_GIVEN PROBLEM:_ Using the material that follows, identify and copy each line with the string "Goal".

(Data listing)
┌──
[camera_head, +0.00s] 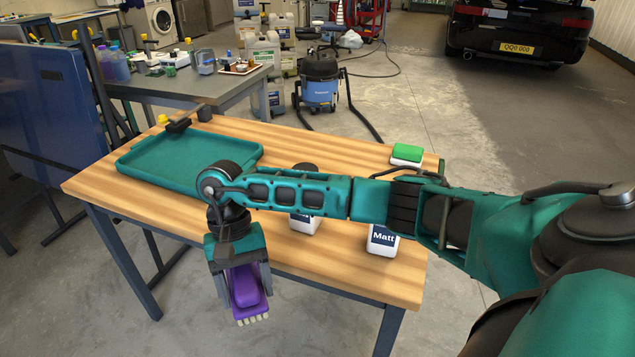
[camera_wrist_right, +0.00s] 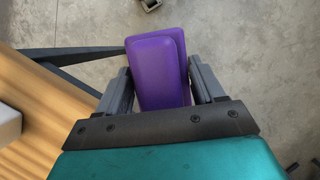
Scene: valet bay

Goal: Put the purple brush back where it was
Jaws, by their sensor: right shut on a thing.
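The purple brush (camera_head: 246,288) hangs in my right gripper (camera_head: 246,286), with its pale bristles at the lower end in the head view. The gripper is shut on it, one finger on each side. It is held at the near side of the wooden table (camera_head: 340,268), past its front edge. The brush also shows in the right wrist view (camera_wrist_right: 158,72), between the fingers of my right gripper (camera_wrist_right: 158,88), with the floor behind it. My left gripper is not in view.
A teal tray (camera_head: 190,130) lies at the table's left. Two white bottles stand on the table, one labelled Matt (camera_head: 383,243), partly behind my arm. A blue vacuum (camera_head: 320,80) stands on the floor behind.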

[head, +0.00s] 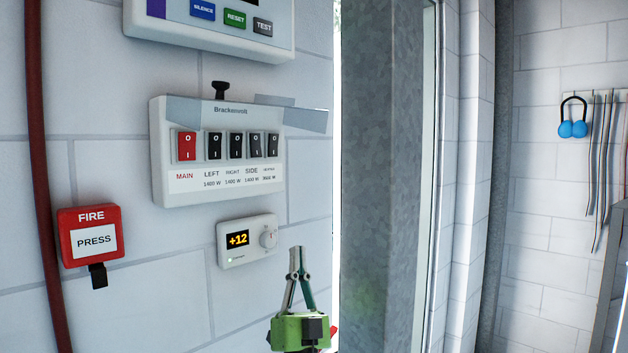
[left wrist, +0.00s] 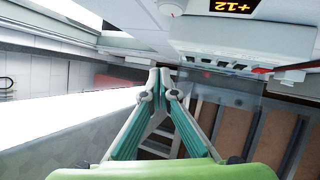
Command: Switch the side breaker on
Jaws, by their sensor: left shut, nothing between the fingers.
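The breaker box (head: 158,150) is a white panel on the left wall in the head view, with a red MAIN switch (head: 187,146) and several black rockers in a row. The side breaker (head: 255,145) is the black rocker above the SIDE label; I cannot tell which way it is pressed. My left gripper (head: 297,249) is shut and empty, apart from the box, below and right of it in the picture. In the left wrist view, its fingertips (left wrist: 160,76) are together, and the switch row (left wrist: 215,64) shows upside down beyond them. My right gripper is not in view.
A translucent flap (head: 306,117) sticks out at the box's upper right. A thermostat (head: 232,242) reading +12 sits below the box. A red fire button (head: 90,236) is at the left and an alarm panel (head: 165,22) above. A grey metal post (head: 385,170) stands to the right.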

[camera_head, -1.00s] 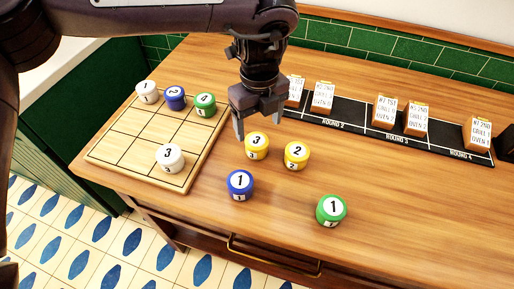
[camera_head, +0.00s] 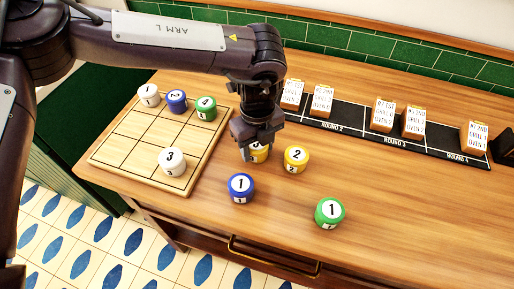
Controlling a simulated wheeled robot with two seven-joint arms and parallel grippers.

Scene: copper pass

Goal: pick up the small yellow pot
└──
_RESULT:_
Goal: Put the purple brush back where it was
Goal: pick up the small yellow pot

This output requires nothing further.